The standout is a surreal video from New York-based artist Marcel Dzama that riffs on Cronenberg’s films and the history of cinema through a warped fairytale. It’s twinned with Dzama’s installation of two naked torsos glimpsed through a broken brick wall. In “Treatment,” Berlin-based Candice Breitz replaces the audio from Cronenberg’s “The Brood” with her own soundtrack; the absurdity only underscores the film’s sense of dread. Seattle artist James Coupe connects a series of cameras to monitors overhead for a 360-degree panorama of the gallery in “Swarm,” It perfectly captures the fluorescent-lit foreboding of Cronenberg’s early films.
The exhibit’s a departure for the museum, Liss told the Forward. “This is the first time that MOCCA has honoured a mainstream filmmaker with this type of exhibition. And the reason why is that I consider Cronenberg to be more than just a ‘mainstream’ filmmaker,” Liss said. “He’s very committed to exploring essential aspects of the human condition through his work — asking challenging and provocative questions about what it means to be human — which are questions that artists ask through their work. Personally I regard Cronenberg as a contemporary film artist.”
“Through the Eye,” the second part of MoCCA’s Cronenberg show, makes for slightly less compelling viewing.
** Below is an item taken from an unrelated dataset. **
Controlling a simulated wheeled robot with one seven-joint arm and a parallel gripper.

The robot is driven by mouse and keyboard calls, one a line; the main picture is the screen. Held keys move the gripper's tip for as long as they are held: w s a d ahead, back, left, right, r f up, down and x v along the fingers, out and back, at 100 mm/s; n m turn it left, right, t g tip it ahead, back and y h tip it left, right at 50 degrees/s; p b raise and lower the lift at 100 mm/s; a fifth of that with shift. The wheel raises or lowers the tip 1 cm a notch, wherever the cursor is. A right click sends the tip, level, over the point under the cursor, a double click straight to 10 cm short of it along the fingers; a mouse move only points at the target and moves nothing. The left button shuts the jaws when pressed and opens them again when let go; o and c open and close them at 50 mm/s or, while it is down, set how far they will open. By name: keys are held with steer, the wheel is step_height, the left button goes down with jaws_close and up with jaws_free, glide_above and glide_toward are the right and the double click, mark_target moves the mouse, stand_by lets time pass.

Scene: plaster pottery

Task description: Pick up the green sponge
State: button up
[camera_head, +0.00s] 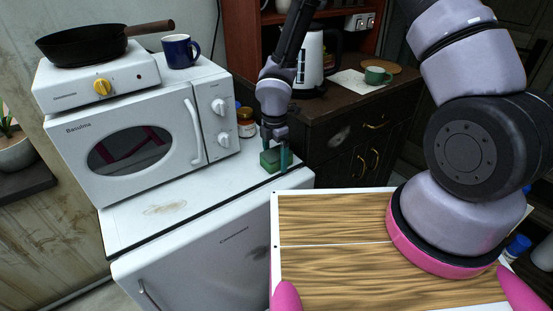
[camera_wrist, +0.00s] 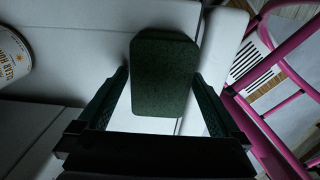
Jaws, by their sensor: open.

A look at “Cronenberg’s influences throughout his storied career,” the section lays out work from Louise Bourgeois, Alex Colville, John Scott, and Andy Warhol. “Cronenberg has drawn significant influence from Modern and contemporary art, as well as from literature, and many contemporary artists have been influenced by Cronenberg,” curator Liss told the Forward.
The point’s well taken, but the section seems redundant in light of what Liss and Cowan accomplish with the original work they’ve gathered for “Transformation.” And Cronenberg’s prophetic work feels like it should inspire a look forward — as the young artists in the show have done — rather than back.